Here are the results from your query.

index_type_desc,index_id,index_depth,avg_fragmentation_in_percent,fragment_count,avg_fragment_size_in_pages
CLUSTERED INDEX,1,4,2.31009794590235,23360,18.2603595890411
CLUSTERED INDEX,1,1,0,NULL,NULL
NONCLUSTERED INDEX,3,3,0.0656167979002625,68,22.4117647058824
NONCLUSTERED INDEX,4,3,1.31764705882353,84,25.297619047619
NONCLUSTERED INDEX,5,3,0,75,45.7066666666667
NONCLUSTERED INDEX,6,3,0,52,51.2692307692308
NONCLUSTERED INDEX,7,3,0.0340097494615123,221,39.9140271493213
NONCLUSTERED INDEX,8,3,0,5,987.2
NONCLUSTERED INDEX,9,3,19.3474264705882,856,5.08411214953271
NONCLUSTERED INDEX,10,3,0,3,888.666666666667
NONCLUSTERED INDEX,11,3,8.67383512544803,474,8.82911392405063
NONCLUSTERED INDEX,21,3,0.112443778110945,33,80.8484848484848
Only one of your indexes is fragmented more than 2%. You want to be looking at the avg_fragmentation_in_percent column to see how fragmented your indexes are. Is this where you got your fragmentation percentages from before?
I have run a test of this based upon you db structure stated above and data change rate stated above and have been unable to get these indexes to fragment more than 2%-3%. I even inserted 1 million rows and updated 100k of them twice within a loop. You did mention that you had removed some of the other columns.

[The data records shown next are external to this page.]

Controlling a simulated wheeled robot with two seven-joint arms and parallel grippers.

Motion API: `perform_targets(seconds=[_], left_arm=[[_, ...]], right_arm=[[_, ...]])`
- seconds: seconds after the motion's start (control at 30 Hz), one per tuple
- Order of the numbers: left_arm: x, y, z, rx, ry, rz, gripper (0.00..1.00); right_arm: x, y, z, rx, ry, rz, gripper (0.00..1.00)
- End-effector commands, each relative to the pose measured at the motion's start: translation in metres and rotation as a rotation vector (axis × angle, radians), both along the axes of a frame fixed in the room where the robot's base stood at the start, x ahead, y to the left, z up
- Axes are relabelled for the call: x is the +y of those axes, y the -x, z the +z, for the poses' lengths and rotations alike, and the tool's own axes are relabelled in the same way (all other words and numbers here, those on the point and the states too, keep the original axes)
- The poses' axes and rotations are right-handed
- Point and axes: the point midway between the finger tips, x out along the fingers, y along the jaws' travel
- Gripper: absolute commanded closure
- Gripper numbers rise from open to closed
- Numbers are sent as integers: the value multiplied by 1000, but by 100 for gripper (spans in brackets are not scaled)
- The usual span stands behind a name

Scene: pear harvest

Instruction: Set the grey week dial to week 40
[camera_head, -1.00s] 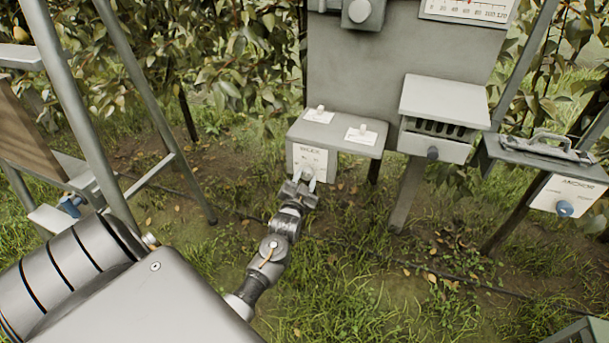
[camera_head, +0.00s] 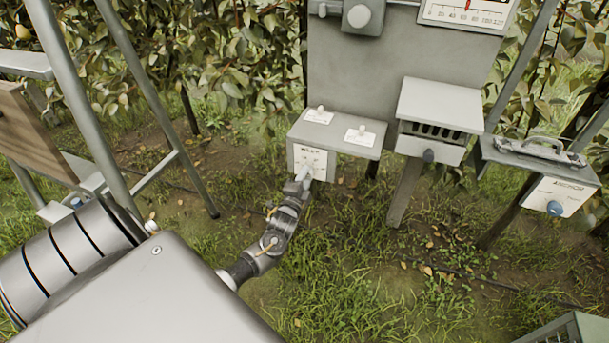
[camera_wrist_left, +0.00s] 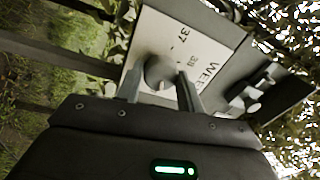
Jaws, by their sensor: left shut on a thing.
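The grey week dial (camera_wrist_left: 157,72) is a round knob on a white plate marked WEEK (camera_wrist_left: 195,50), with 37 and another hard-to-read number beside it. In the head view that plate (camera_head: 320,156) is on the front of a grey box under a larger panel, and my gripper mostly hides the dial. My left gripper (camera_head: 304,176) is shut on the dial, with one finger on each side of it in the wrist view (camera_wrist_left: 159,90). The dial's exact setting cannot be read. My right gripper is not in view.
Ladder-like grey legs (camera_head: 75,110) stand at left.

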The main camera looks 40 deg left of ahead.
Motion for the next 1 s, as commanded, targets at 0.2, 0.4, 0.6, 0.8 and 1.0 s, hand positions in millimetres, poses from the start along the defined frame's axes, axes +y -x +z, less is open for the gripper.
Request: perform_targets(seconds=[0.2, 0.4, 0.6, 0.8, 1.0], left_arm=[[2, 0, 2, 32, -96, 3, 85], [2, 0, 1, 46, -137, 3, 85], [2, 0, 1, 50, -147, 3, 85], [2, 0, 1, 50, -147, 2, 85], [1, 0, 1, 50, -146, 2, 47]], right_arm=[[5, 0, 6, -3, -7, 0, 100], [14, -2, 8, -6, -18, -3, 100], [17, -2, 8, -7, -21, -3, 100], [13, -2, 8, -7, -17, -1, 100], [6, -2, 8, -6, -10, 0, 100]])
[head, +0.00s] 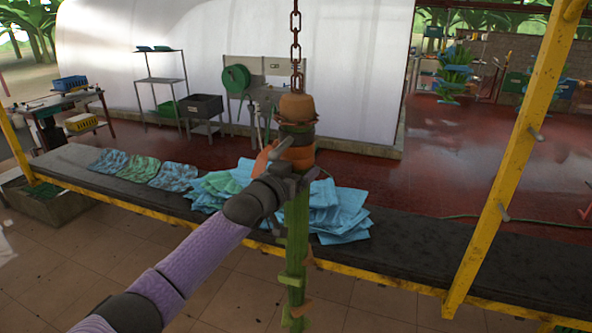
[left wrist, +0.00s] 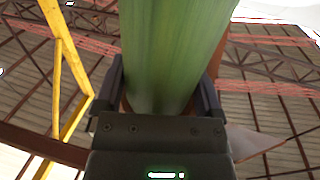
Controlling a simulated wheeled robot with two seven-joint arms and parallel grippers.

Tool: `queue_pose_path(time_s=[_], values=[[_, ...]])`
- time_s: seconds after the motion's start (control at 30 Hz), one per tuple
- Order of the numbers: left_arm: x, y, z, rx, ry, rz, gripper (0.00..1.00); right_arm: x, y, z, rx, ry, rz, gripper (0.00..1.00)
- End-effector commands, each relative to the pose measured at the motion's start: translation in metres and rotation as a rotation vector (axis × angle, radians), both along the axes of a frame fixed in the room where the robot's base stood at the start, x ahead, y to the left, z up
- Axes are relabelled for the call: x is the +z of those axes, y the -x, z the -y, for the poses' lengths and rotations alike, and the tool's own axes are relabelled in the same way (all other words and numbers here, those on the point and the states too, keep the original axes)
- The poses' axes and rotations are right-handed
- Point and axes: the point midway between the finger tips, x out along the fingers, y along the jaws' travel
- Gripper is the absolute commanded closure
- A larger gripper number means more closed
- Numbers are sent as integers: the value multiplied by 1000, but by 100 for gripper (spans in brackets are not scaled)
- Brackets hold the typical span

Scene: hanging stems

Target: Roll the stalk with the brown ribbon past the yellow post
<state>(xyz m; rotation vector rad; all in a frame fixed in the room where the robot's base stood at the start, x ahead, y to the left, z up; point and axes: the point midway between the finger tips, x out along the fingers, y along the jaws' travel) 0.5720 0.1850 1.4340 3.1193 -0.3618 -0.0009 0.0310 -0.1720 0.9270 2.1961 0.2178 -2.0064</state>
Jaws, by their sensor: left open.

Unless these other columns are blank to begin with and then populated or change width i can see any reason why a lot of fragmentation would happen.
Sorry for the misleading numbers, between our conversation, I dropped the indexes and re-created them, that's why the percentages are so low. Prior to me doing this they were as stated before:-
PK_EMailValidatorResults_id 61%
BeenProcessed 79%
BeingProcessed 74%
NextCheckTimeUTC 81%
Please could you read my previous post and comment. I havnt been able to get these indexes to fragment, do you mind telling me what data types the other columns are? And also how these columns are updated?

Thanks
Why are you dropping and re-creating the indexes? The better way to do this (depending on fragmentation) would be to use ALTER INDEX [INDEX NAME or ALL] ON [TABLENAME] REBUILD
There is an "excellent" article

https://www.experts-exchange.com/Microsoft/Development/MS-SQL-Server/A_691-Managing-Fragmentation-for-the-Accidental-DBA.html

Those nonclustered indexes are going to be all over the place, they seem to be the type that are regularly updated, and/or, very little uniqueness so might not even be doing too much.

If those BIT columns are used in conjunction with other data then might consider adding more to those indexes...

So, why is the PK being fragmented ? Read the article :)
Hi 'Evil',

I don't normally drop the indexes. I did this one time because I thought that dropping them before defraging the hard drive might be prudent. Anyway, as it happens, the data hard drive was hard fragmented so that was okay.

There are 10 non-clustered indexes plus the Clustered primary key which an int.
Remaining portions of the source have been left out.